Ok – it will be overpriced. But just sit yourself down at that counter and stuff yourself with jamon freshly carved from the bone with a razor-sharp knife by a smiling gentleman in an apron and enjoy it. You only live once.
More Tea, and a moment to regather
By now we’re feeling the afternoon dip hit hard, so it’s time for the citrus pep of a cup of Lady Grey and maybe a moment to catch our breath. At Claridge’s Afternoon Tea, they serve the ‘quintessential’ English afternoon tea, and having been practising the art for over 150 years, we’re sure to enjoy the full experience. As Spencer Tracey once said;
I’d rather go to Claridge’s than to heaven.
The Grand Finale, by the Master of Illusion
As if we have any room left in us by now. But we must, we must find some – a hollow leg perhaps. For tonight we dine at Heston’s.
Dinner, his restaurant in the Mandarin Oriental, is Heston Blumenthal’s first entry into the London market. With The Fat Duck solidly booked out months in advance, Dinner is our best chance to sample the cooking that has earned the self-taught chef three Michelin stars and to trade the Best Restaurant in the World title with Noma and El Bulli, depending on who you ask.
The restaurant’s dishes are based on Heston’s deep research into historical cooking in English culture, and the dish at Dinner is the Meat Fruit. To all appearances, a mandarin, inside is a special surprise and I won’t be the one to spoil it for you. See if you can guess.
Day Two: Museum London
One of the benefits of being an Empire is being able to amass, legitimately or otherwise, enormous collections of historical artefacts and trophies from across the world. England, being a particularly potent Empire, has quite the collection.
Start at the British Museum. Of course, everyone else is starting there too, and there will be a big rush to get inside to the Rosetta Stone first. You can join the rush or head on upstairs to the Egyptian collection instead, and find your inner Indiana Jones amongst the mummies and hieroglyphs.
Next, head to the London Museum.

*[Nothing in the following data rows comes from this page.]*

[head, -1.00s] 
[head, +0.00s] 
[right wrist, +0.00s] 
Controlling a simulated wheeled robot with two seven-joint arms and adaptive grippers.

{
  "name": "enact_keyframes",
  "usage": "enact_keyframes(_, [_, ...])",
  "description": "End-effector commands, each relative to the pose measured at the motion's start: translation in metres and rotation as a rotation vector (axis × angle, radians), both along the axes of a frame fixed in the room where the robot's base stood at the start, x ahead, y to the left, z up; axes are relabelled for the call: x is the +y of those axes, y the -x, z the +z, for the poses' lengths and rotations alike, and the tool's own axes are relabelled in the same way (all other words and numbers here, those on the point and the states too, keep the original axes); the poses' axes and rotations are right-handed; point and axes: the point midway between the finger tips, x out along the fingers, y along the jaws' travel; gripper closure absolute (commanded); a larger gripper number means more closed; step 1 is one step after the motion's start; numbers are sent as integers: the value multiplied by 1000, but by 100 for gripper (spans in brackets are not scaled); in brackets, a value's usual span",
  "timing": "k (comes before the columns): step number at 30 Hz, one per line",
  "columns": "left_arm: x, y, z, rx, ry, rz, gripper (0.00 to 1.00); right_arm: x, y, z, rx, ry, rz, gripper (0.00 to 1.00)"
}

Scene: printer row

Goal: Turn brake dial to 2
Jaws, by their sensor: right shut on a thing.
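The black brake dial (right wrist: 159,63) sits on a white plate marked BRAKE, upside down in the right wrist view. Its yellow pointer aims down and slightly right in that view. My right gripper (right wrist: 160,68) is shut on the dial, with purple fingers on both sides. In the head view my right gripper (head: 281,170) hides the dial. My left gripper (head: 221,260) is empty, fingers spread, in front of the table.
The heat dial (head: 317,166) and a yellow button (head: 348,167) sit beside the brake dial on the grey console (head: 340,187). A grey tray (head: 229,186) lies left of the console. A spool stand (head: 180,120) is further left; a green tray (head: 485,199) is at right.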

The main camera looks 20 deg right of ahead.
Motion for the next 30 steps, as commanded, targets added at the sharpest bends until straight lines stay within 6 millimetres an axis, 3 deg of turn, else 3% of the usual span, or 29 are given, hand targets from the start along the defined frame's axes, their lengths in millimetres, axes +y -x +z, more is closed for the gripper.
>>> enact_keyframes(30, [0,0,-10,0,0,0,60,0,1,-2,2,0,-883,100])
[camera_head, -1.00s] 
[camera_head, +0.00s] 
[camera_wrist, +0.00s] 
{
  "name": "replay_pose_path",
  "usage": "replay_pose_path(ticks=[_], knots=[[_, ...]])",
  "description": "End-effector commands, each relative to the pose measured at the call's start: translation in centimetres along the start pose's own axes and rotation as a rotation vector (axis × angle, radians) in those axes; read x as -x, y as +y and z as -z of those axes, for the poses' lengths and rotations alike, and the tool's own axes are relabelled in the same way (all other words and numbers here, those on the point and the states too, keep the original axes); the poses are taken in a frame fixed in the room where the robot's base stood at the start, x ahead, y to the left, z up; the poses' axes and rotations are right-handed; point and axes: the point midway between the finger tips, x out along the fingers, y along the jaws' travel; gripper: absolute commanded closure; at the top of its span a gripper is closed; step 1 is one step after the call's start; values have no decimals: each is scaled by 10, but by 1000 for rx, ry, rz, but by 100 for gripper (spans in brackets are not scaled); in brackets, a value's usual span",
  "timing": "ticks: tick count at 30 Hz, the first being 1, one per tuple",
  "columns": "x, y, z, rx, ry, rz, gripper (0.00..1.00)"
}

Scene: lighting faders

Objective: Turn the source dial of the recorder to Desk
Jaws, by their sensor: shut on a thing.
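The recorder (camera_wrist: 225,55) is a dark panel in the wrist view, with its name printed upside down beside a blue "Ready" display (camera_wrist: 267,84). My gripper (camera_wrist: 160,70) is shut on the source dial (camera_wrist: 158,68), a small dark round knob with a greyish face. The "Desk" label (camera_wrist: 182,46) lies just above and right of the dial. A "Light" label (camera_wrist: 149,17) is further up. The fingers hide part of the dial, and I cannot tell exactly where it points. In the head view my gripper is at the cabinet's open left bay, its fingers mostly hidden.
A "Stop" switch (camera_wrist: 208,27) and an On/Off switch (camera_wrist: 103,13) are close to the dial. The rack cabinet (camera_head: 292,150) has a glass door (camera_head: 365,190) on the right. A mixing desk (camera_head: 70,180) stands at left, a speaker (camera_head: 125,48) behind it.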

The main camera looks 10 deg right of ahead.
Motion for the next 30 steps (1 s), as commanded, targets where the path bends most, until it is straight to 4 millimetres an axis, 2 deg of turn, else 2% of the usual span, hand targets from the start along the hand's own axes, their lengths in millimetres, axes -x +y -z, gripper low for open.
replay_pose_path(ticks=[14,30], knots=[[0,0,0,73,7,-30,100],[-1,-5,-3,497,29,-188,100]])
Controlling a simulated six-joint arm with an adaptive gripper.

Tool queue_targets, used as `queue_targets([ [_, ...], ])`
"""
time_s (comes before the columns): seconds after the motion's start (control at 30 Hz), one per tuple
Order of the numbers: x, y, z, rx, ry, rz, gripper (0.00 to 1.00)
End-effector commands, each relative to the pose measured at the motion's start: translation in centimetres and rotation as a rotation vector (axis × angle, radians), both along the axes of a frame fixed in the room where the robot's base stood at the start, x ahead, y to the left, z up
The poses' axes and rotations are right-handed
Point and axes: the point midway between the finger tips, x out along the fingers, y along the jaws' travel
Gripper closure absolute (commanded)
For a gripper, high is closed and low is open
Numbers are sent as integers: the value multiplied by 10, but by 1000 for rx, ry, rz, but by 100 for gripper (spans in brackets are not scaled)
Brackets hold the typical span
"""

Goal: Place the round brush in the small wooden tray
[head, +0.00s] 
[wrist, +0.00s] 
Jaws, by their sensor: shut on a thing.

This place is little mentioned by most ‘travel experts’ and yet it tells a definitive story of the history of London, from ancient times through the Blitz, and to the heady days of Beatlemania and beyond, in entertaining and creative ways.
Once you’ve finished the tour you’ll have a greater appreciation for just how central this city has been in the making of the world as we know it today.
Head across the river to the Tate Modern.
This titan of the art world, made from an old powerplant and solidly sitting across the Thames from the grand dome of St Paul’s, is a temple to modern and contemporary art and will have you up to speed on all your Modernisms and Post-Modernisms and Post-Modern-Pre-Minimalisms in no time at all.
Just near the Tate is the reconstruction of Shakespeare’s Globe Theatre.There are tours available, but why not come back when there is a play on. Standing tickets near the front of the stage as cheap as chips, although you will be exposed should the weather turn inclement, which in London is ‘frequently’.
Finally, and it is a bit out of the way, but how could you miss the Museum of Natural History. For any adult who, as a kid, fantasised about becoming an archaeologist (so, all of you) this is the Aladdin’s Cave, the Nirvana, the Mecca of dinosaur-nerdery.
Day Three: Countryside London
Are you a nature lover, perhaps?
If so, let’s grab the DLR and get on out of London. Head out to Richmond Park, where we can gambol to our heart’s content in a massive greenbelt of forest, rivers, and fields.
We’ll take time to track down the deer herds that populate the Park, making sure not to get too close – especially in rutting season.
After we have all the fresh air we need, we’ll make our way to the Petersham Nursery. Not only a nursery full of beautiful flowers like you can only grow in England’s mild and gentle climes, there’s also an amazing restaurant attached. If the restaurant isn’t open, head up to the Petersham Hotel for afternoon tea overlooking the upstream Thames.
On your way back into London, hop off and explore Kew Gardens.
There’s an exotic greenhouse there full of endless varieties of butterflies, and the photos you take will be beautiful.
Day Four: Get way out of Town
Your perfect day in London may actually be a day trip out of the city. There are plenty of coach tours to places like Bath, Warwick Castle, Stonehenge, and other little satellites around this city, but why not go self-guided. We’ll have a better time.
One possibility is Canterbury, which is only an hour by train and will fulfil all your fantasies about how a medieval English town may have looked and felt.
Another option, if eclectic and alternative if your thing, is Brighton. Full of people who look at the world a little differently, Brighton also contains perhaps the most incredible palace in all of England, if by incredible we mean ‘absolutely-completely-over-the-top’. Playboy George, Prince of Wales, turned the Royal Pavilion into the most fashionable seaside retreat for high-society members of the time, and it has the the most extravagant chinoiserie interiors ever executed in the British Isles.
Brighton Pier will satiate your need to have a traditional English carnival pier experience, and if the stars align and the planets tilt and the world turns upside down, you may just might just may be able to go for a swim and not freeze to death.
But don’t count on it.
So, there it is. Not one, not two, not three, but four different versions of what might constitute a perfect day in London.